● **Work to do**: Write out all of the data without omission, exactly as shown.

● **Data**:
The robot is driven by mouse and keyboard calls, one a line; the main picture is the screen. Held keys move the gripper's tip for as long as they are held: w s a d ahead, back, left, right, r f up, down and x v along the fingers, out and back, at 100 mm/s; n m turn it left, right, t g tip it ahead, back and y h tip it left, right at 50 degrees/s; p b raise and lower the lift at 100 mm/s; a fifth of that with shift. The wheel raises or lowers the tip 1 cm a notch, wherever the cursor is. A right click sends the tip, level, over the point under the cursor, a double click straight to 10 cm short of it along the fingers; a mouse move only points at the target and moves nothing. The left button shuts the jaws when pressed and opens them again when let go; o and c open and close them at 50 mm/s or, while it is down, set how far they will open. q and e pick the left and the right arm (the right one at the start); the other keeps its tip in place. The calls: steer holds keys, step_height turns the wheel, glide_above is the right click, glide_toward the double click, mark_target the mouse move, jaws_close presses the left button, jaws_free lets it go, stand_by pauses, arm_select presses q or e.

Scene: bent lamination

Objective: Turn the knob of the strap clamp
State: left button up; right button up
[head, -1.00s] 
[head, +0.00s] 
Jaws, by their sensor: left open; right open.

● **Full output**:
The robot is driven by mouse and keyboard calls, one a line; the main picture is the screen. Held keys move the gripper's tip for as long as they are held: w s a d ahead, back, left, right, r f up, down and x v along the fingers, out and back, at 100 mm/s; n m turn it left, right, t g tip it ahead, back and y h tip it left, right at 50 degrees/s; p b raise and lower the lift at 100 mm/s; a fifth of that with shift. The wheel raises or lowers the tip 1 cm a notch, wherever the cursor is. A right click sends the tip, level, over the point under the cursor, a double click straight to 10 cm short of it along the fingers; a mouse move only points at the target and moves nothing. The left button shuts the jaws when pressed and opens them again when let go; o and c open and close them at 50 mm/s or, while it is down, set how far they will open. q and e pick the left and the right arm (the right one at the start); the other keeps its tip in place. The calls: steer holds keys, step_height turns the wheel, glide_above is the right click, glide_toward the double click, mark_target the mouse move, jaws_close presses the left button, jaws_free lets it go, stand_by pauses, arm_select presses q or e.

Scene: bent lamination

Objective: Turn the knob of the strap clamp
State: left button up; right button up
[head, -1.00s] 
[head, +0.00s] 
Jaws, by their sensor: left open; right open.

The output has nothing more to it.